• **Work to complete**:
Locate the string "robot" throughout the material and copy every line in which it occurs.

***** Supplied material *****

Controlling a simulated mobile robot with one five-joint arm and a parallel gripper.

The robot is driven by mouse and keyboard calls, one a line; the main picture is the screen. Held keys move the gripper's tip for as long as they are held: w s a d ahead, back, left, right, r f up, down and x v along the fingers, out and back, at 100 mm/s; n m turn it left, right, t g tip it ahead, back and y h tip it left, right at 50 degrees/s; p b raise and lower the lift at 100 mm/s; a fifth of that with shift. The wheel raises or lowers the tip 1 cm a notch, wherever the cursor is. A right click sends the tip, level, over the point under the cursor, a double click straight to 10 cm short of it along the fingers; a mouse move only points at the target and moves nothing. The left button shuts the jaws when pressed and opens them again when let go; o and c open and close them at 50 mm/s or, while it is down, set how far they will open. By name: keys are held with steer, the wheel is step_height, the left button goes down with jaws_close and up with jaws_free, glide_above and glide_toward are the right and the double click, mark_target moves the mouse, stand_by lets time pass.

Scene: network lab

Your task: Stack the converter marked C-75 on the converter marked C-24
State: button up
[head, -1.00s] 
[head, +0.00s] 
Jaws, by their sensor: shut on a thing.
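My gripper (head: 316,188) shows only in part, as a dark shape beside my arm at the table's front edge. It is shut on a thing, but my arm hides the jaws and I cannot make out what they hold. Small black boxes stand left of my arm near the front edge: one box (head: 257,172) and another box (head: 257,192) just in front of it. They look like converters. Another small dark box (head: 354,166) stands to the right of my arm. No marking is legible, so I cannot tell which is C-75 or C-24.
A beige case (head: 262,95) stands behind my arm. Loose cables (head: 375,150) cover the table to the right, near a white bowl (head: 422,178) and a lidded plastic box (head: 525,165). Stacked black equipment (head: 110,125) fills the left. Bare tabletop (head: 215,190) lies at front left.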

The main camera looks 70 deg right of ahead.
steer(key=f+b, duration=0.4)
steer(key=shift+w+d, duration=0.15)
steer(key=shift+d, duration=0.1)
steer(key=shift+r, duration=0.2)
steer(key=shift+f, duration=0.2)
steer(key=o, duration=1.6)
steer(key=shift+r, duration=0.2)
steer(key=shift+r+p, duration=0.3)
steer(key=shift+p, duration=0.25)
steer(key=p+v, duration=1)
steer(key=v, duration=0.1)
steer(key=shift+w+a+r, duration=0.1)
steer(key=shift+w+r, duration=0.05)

*****

• **Exercise response**:
Controlling a simulated mobile robot with one five-joint arm and a parallel gripper.
The robot is driven by mouse and keyboard calls, one a line; the main picture is the screen. Held keys move the gripper's tip for as long as they are held: w s a d ahead, back, left, right, r f up, down and x v along the fingers, out and back, at 100 mm/s; n m turn it left, right, t g tip it ahead, back and y h tip it left, right at 50 degrees/s; p b raise and lower the lift at 100 mm/s; a fifth of that with shift. The wheel raises or lowers the tip 1 cm a notch, wherever the cursor is. A right click sends the tip, level, over the point under the cursor, a double click straight to 10 cm short of it along the fingers; a mouse move only points at the target and moves nothing. The left button shuts the jaws when pressed and opens them again when let go; o and c open and close them at 50 mm/s or, while it is down, set how far they will open. By name: keys are held with steer, the wheel is step_height, the left button goes down with jaws_close and up with jaws_free, glide_above and glide_toward are the right and the double click, mark_target moves the mouse, stand_by lets time pass.

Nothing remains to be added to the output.